For investors, that means clear, timely and precise guidance on the conditions for any particular transaction.

It means earlier decisions, and fewer surprises.

We intend no surprises.

The changes we have introduced are inevitable given the world we live in.

Australia has taken a proactive approach.

Building on our record of effective public-private partnerships in critical infrastructure, we are staying ahead of the game.

Because, of course, we are not alone in grappling with this issue.

All governments take very seriously their responsibility to consider the national security of critical infrastructure.

Many simply refuse to allow foreigners to invest in sensitive sectors.

This is not the way to world-class outcomes.

Australia wants the capital, know-how and productivity-enhancing technology that comes with foreign investment.

In quite separate processes, several countries have recently initiated their own reviews of investment in their critical infrastructure.

Last September, the European Union announced a new framework for screening investments in assets critical for security and public order.
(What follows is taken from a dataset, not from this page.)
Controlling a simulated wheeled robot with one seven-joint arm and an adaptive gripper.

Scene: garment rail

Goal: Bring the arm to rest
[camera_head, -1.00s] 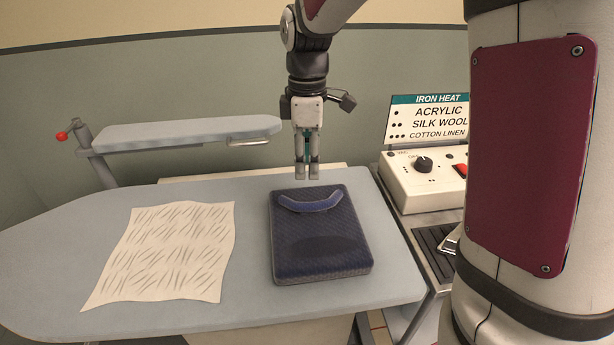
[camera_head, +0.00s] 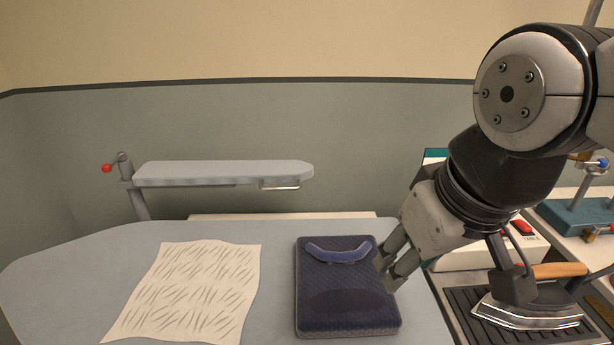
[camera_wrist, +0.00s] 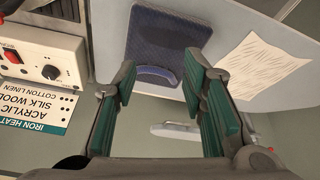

Last October, the UK initiated a public review of infrastructure investment, to manage its impact on national security, with initial proposals for both short term and longer term reforms.

The United States Congress is currently looking at several proposals to review the way the U.S. screens foreign investment.

While China continues to liberalise its foreign investment rules, it also makes clear that its national security interests will always be safeguarded.

Ladies and gentlemen, Australia knows a strong competitive economy will be fundamental to our future prosperity and security.

Productive international investment makes our economy stronger, and lowers the cost of delivery for essential services.

These facts have been front of mind as we have developed our regulatory framework for foreign investment in critical infrastructure.

It is the latest chapter in Australia's history of good public policy that has made us a favoured destination for investment that is stable, reliable and profitable.